In August 2011 the bank received approval for a $5bn Euro Medium Term Note (EMTN) programme from the UK Listing Authority. CBQ repaid $500m from an earlier EMTN programme in October of 2011, and in February 2012 signed a $455m loan with seven regional and international banks, earmarked for general corporate purposes. In April 2012 the bank issued $500m in five-year unsecured fixed-rate notes in the international debt markets under the EMTN programme.

Overseas, CBQ holds a 35% stake in National Bank of Oman and a 40% stake in the UAE-based United Arab Bank. The lender is listed on the QE, but the state holds about 16.7% of shares following the post-downturn capital support plan (see overview). The bank’s credit ratings for long-term deposits mid-2011 were A1 from Moody’s, A- from Standard & Poor’s and A from Fitch, all with stable outlooks.

The third- and fourth-largest banks in 2011 in terms of assets were two Islamic institutions: Qatar Islamic Bank, with QR58.26bn ($15.99bn), and Masraf Al Rayan, with QR55.27 ($15.2bn).

The next-largest conventional bank after CBQ was Doha Bank (DB). For 2011 it booked assets of QR51.42bn ($14.39bn), along with loans and advances of QR30.7bn ($8.4bn) and deposits of QR31.66bn ($8.6bn). Net profit was QR1.24bn ($340m), up about 17.7% over 2010. The bank’s 2011 financial statement showed total assets up 10.9% on 2010, while customer deposits rose by 7.4% and loans by 15.6%. The bank reported for the second quarter of 2012 total assets of $14.24bn, $8.33bn for its deposits portfolio and $8.14bn for its loan portfolio. The bank is implementing a three-year development plan that entails expanding its overseas network. This currently consists of branches in Dubai and Kuwait and representative offices in the UK, Turkey, China, Japan, Singapore, South Korea and Abu Dhabi. It is also in the process of obtaining a representative office licence in New York. DB has approval to move into the retail insurance business, and by early 2012 had begun a roadshow for a $500m bond issue, while it also has a $2bn EMTN programme. The bank had a capital ratio of 13.2% in 2011, and its credit ratings for short-term foreign currency were P1 from Moody’s, A2 from Standard & Poor’s and F1 from Fitch in late 2011.

In terms of asset size, figures for 2011 place International Bank Qatar (IBQ) next in line among the conventional banks.

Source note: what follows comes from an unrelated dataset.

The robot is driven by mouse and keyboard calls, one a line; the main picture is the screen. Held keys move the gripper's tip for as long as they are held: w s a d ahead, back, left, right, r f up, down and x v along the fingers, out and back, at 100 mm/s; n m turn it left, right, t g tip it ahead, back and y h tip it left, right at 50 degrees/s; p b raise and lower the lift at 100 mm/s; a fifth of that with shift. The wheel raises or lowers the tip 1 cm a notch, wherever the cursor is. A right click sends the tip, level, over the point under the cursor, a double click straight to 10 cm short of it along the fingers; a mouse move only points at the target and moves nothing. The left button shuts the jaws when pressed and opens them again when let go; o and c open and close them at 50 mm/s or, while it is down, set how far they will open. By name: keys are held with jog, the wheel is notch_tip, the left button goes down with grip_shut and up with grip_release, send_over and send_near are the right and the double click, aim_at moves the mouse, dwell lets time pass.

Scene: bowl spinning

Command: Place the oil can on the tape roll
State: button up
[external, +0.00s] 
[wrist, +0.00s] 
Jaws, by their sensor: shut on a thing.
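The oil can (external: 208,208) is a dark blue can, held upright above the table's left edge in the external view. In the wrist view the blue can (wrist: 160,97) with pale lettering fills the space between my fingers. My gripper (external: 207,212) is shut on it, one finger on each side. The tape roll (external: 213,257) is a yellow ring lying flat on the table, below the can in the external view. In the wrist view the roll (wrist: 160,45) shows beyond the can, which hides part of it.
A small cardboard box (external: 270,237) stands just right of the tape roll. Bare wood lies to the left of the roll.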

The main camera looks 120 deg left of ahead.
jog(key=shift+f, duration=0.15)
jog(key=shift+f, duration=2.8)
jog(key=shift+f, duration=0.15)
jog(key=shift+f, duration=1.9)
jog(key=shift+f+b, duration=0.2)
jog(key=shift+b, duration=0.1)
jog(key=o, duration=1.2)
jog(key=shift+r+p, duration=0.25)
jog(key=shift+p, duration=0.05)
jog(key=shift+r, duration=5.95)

IBQ is 30% owned by National Bank of Kuwait, with the rest of its shares privately held, and is not listed on the QE. In 2010 it recorded total assets of QR27.18bn ($7.46bn).

ON THE UP: According to the IBQ’s annual report for 2011, the bank saw a 25% year-on-year rise in net profits in 2011 to QR573m ($157m), while its customer loan portfolio grew 9% to QR16.7bn ($4.6bn). Customer deposits, meanwhile, rose 22% to QR19.4bn ($5.3bn). These were some of the strongest growth figures in the sector, and in 2011 Arabian Business gave it the “Best Retail Bank in Qatar” award. The year 2011 also saw IBQ sell its Islamic retail banking portfolio, known as Al Yusr, to local Islamic finance outfit Barwa Bank.

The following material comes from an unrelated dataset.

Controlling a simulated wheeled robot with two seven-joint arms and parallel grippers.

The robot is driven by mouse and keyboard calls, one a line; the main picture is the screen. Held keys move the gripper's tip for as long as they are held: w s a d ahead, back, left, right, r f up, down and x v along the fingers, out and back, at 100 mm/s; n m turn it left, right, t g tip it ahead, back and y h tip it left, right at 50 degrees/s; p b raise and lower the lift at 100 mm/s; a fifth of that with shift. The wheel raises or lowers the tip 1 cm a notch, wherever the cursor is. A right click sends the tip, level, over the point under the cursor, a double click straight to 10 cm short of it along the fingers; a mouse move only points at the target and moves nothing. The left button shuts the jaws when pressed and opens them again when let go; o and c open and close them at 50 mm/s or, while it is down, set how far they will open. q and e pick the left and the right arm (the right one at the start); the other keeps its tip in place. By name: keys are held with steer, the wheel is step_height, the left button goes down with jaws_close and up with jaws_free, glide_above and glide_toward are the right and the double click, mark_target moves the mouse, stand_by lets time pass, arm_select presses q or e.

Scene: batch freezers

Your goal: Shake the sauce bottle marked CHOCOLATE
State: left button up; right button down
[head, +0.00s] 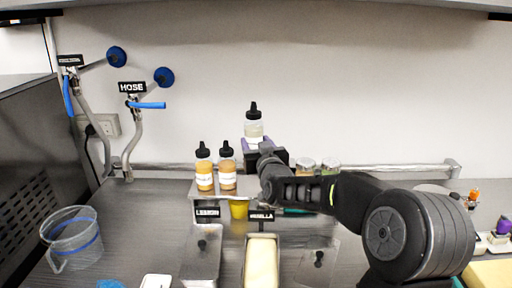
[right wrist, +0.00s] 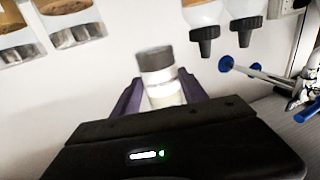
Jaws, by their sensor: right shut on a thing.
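My right gripper (head: 256,143) is shut on a clear squeeze bottle (head: 253,129) with a black nozzle cap. It holds the bottle upright above the small shelf, against the white wall. The bottle's label is pale and I cannot read a name on it. In the right wrist view the bottle (right wrist: 160,80) sits between the purple fingers (right wrist: 160,100), with a dark band at one end. Two amber bottles with black caps, a left one (head: 204,172) and a right one (head: 228,170), stand on the shelf; their labels are too small to read. My left gripper is out of view.
The metal shelf (head: 207,187) also bears lidded jars (head: 305,164) at its right. Below are a yellow cup (head: 238,209), a VANILLA sign (head: 262,216) and a cream-filled pan (head: 261,262). A clear pitcher (head: 72,240) stands at left.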

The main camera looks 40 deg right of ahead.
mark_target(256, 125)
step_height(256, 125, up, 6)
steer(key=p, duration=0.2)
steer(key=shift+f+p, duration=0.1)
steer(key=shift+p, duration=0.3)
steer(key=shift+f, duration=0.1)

Al Khaliji, meanwhile, which is listed on the QE, booked total assets in 2011 of QR27bn ($7.4bn), up from QR18.7bn ($5.1bn) in 2010 – a 44% rise. Loans and advances increased by 55% from QR7.26bn ($2bn) to QR11.3bn ($3.1bn) over the same period. Customer deposits went from QR7.83bn ($2.15bn) to QR12.13bn ($3.33bn), an increase of 55%. Net profit after tax was up 14%, to QR487m ($134m).

The sixth conventional local bank is Ahli Bank, which is part of the Ahli United Bank Group, an outfit present throughout the Gulf and in the UK. Its financial statements for 2011 show total assets shrank slightly year-on-year, down from QR17.96bn ($4.93bn) to QR17.73bn ($4.87bn). Loans and advances rose, however, from QR11.34bn ($3.11bn) to QR12.15bn ($3.34bn), an increase of 7%. Net profit for the year also went up by 7.2%, from QR412m ($113m) to QR442m ($121m).

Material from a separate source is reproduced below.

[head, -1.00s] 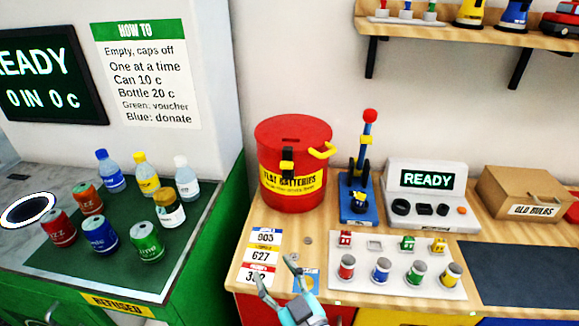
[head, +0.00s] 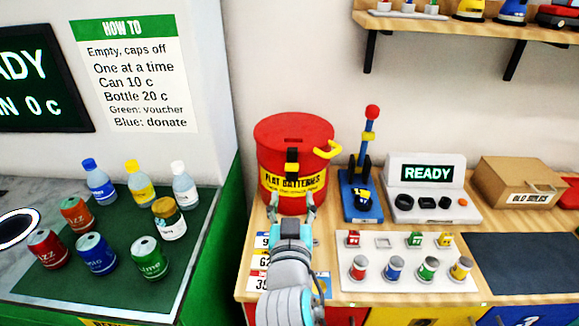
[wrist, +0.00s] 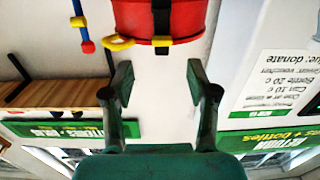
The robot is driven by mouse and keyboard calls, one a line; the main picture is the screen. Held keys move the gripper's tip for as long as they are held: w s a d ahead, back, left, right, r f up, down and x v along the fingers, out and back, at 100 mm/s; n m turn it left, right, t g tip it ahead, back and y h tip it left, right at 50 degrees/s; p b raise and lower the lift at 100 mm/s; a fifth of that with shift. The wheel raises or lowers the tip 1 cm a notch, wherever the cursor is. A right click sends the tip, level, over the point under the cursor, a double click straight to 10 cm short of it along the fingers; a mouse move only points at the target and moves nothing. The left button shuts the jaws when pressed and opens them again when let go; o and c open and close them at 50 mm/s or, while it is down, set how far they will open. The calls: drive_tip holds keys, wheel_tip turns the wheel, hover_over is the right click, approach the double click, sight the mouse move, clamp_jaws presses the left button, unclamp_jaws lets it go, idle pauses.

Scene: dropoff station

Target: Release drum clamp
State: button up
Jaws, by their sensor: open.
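The red drum (head: 268,160) stands at the back left of the wooden counter, lid on, with a yellow label. Its clamp (head: 292,156), a black strap with a yellow piece, runs down the front from the rim; it looks closed. A yellow handle (head: 328,150) sticks out on the drum's right. My gripper (head: 293,208) is open and empty, just in front of the drum below the clamp. In the wrist view, which looks upside down, the clamp (wrist: 161,20) lies beyond the gap between my spread fingertips (wrist: 158,84), apart from them.
Right of the drum stands a blue-based lever (head: 361,200) with a red knob. A READY device (head: 428,190), a board of small batteries (head: 400,285) and a cardboard box (head: 515,180) stand farther right. Bottles and cans cover the green counter (head: 125,225) at left.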

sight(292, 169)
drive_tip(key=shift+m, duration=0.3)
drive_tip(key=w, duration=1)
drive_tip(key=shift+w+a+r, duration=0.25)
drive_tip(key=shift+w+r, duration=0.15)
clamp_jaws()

A CAPITAL IDEA: In early 2012 the bank announced plans to increase its capital, issuing over 42m new shares to shareholders, raising the total to around 112m shares. Some 20% of this total is then to be placed on the market. In terms of ratings, Fitch and Capital Intelligence both maintained long-term credit at A- with a stable outlook in early 2012.

Finally, Qatar Development Bank (QDB) is the state’s sole development financial intermediary. This had assets of QR3.65bn ($1bn) in December 2011, according to its financial statements, down from QR4bn ($1.1bn) a year earlier, while its profits were also reduced, from QR74m ($20.3m) to QR50.8m ($13.9m), over the same period.

In 2012 QDB’s Al Dhameen programme will see specialised teams working with individual banks to offer small and medium-sized enterprises preferential financing. This is part of the government’s long-term strategy for diversifying business, and is likely to be of major benefit to the sector as a whole in years to come.